Ramey Wine Cellars is too big to qualify as a cult winery and too small to make the owners rich. But the conservative business model, which might have seemed a bit frumpy five or six years ago, might be the perfect one for the post-crash economy. Like his wine making, his pricing has always been restrained compared with that of his competitors, given the relative critical acclaim. Now, when wineries that once turned away customers for $200 bottles of Cab are secretly cutting deals and accumulating inventory, Ramey is more than holding his own. His delicious 2007 Napa Valley claret, a Cabernet Sauvignon–dominated Bordeaux blend, sells for around $40, and it’s ready to drink at this moment, unlike many of the big Cabs from that excellent vintage. (He makes more complex and expensive Cabs, too, the single-vineyard Pedregal from Oakville being the rarest and dearest.)
“I’ve lived through three cycles of the California wine industry,” he says. “We had recessions in ’91 and ’92 and again in ’02 and ’03.” While he admits that the recent economic meltdown briefly depressed sales, he had his best year ever in 2010. It doesn’t hurt
that the man whose name is on the bottle is on the road much of the year, meeting restaurateurs and retailers. “A lot of my colleagues,” he says, “haven’t worked hard enough to establish themselves in the market.”
For a winemaker, Ramey seems to be an uncommonly good businessman, but his decision to make Syrah might have been a case of listening to his heart more than his head. In 2002 he planted two vineyards’ worth on the cool western side of the Sonoma Coast appellation, inspired by his love for the Syrahs of the northern Rhône. The resulting wines have been lavishly praised but aren’t, as many of his colleagues have discovered, easy to sell, and he’s scaled back production since the 2007 vintage. A local joke goes: “What’s the difference between a case of Syrah and a case of the clap? You can get rid of the clap.” I love Ramey’s Syrahs, which are much more reminiscent of Côte Rôtie than they are of jammy Barossa Shirazes, and they make the case for this grape as convincingly as any in California. My advice is to try them and buy them while they’re still unfashionable. They are great values.
I also have a special fondness for his Chardonnays, which seem to me to strike a perfect balance between the elusive virtues of white Burgundy and the hedonistic pleasures of other California Chardonnays. Imagine if Christie Brinkley spoke French. Oh, wait, she does. Maybe David Ramey should consider hiring her as a spokesmodel.

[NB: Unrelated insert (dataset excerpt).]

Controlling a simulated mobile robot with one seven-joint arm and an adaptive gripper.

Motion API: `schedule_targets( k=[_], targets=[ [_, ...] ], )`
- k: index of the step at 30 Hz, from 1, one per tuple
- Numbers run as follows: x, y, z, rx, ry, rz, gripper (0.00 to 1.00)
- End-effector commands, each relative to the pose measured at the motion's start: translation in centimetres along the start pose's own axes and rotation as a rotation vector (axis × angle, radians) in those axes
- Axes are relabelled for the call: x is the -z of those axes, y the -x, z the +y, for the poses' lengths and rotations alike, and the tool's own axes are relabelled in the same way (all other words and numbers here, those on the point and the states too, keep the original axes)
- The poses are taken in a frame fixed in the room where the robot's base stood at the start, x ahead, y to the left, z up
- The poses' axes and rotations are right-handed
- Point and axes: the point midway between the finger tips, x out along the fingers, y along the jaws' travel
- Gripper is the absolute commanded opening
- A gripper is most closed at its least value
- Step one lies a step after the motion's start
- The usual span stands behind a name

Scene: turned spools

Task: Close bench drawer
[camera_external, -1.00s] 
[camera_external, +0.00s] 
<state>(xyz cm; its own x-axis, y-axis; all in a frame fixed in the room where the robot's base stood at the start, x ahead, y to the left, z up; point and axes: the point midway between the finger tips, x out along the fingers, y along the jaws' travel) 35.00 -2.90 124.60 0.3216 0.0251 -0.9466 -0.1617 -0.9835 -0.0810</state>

Is there such a thing as the perfect match? Having been married four times, I’ve done my share of research on the subject of compatibility in the realm of eros. But the pairing of food and wine is perhaps even more bedeviling. Is there a perfect wine for oysters? For Camembert? For baked lobster with sunchoke braised in red wine and a fava sprout bergamot emulsion? Does fish always call for white wine? In your search for answers to these questions you could do worse than to go to New York’s Le Bernardin, the Michelin three-star temple of piscine cuisine. Aldo Sohm, who was named Best Sommelier in America in 2007 and Best Sommelier in the World in 2008, is masterful at matching food and wine. He has converted more than one skeptic, including my wife, to the concept of pairing. “I can make the food look good,” he says. On the other hand, the chef Eric Ripert, his boss, likes to drink red Bordeaux with pretty much everything, including oysters. This must make for some interesting discussions in the kitchen.

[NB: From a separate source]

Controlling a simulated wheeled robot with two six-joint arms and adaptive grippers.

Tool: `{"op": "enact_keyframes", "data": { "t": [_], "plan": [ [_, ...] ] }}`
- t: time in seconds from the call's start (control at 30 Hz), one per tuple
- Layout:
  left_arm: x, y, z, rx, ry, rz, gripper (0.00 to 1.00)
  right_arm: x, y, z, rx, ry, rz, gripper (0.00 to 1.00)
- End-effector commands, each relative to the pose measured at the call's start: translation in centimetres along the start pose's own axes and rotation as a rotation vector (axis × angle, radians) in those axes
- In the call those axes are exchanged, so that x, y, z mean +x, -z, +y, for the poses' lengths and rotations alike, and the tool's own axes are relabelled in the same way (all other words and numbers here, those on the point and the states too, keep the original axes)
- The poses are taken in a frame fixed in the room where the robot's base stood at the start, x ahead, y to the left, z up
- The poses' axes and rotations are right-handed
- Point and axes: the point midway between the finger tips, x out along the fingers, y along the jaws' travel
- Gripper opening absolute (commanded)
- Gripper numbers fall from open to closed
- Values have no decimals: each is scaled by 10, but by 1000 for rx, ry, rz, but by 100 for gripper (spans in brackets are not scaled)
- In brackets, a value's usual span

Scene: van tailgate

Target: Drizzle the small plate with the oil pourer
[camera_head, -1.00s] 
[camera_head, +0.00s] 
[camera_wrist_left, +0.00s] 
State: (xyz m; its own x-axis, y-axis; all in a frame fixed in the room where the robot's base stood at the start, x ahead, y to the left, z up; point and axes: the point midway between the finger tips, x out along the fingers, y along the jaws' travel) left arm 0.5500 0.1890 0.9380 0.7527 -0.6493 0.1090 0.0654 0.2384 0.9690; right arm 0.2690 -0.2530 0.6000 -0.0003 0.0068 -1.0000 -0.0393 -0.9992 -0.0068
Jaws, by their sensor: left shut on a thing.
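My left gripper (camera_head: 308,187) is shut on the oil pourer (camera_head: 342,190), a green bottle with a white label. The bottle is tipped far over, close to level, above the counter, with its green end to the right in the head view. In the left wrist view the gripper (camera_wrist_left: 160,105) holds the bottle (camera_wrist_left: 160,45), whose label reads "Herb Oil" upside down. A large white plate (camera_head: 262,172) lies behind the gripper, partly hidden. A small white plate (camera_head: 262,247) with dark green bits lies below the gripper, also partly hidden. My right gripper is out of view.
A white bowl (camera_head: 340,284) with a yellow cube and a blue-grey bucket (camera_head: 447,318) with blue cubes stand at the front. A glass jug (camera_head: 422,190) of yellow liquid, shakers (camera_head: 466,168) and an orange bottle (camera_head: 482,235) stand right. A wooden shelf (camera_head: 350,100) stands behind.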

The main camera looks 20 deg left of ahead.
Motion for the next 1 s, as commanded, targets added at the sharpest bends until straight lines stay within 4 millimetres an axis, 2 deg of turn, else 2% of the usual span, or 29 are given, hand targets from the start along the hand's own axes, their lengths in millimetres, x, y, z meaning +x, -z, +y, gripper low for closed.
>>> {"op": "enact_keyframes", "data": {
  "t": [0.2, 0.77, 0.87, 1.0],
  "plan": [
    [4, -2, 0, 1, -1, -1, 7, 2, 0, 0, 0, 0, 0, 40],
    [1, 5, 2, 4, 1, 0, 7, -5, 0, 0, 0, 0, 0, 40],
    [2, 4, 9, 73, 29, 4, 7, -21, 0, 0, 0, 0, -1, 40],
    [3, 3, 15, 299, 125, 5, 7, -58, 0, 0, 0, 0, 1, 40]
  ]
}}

Among the mentors that Ripert studied under on his way to becoming America’s best seafood chef was the great Joël Robuchon, who shares his taste in wine. “When Robuchon came to Le Bernardin,” Ripert tells me over a lunch at Ben Benson’s Steak House in midtown Manhattan, “he was offered the wine-pairing menu. He just said, ‘Bring me Bordeaux.’ I agree. I love Bordeaux. I’ll even have it with salad.” Indeed, he is sipping a 1995 La Conseillante, a Bordeaux from the Pomerol district, with his Caesar salad. This kind of thinking exasperates Sohm, an earnest and intense Austrian who came to the States in 2003 and has spent
hundreds of hours working out the concepts of wine and food pairing. Watching them work together, I couldn’t help thinking that the puckish Ripert enjoys winding Sohm up and throwing him nearly impossible challenges. The French-born Ripert loves to feign indignation whenever Sohm recommends a wine from his native Austria, despite the fact that Austrian Rieslings and Grüner Veltliners are an insider’s secret, beloved among chefs and sommeliers for their food friendliness. Even when he’s not playfully tormenting Sohm, Ripert poses some pretty serious difficulties with his exotically spiced and sauced seafood, like the aforementioned baked lobster (so far, so good) with red-wine-braised sunchoke (uh-oh) and a fava sprout bergamot reduction (what the fuck?). Sohm is currently recommending a sake for this particular dish, though he could probably come up with any number of other interesting and enhancing accompaniments. Fortunately, most of us are seldom faced with this sort of thing at home, but Sohm’s insights are transferable.
“I like to compare food and wine pairing to relationships,” Sohm says. “The food and the wine should be equal, and they should enhance each other. Some pairings are just okay, they go along without really hurting each other, but they don’t really interact. Some just suck. And then there’s the best possible matches, where the food and the wine transform and elevate each other.”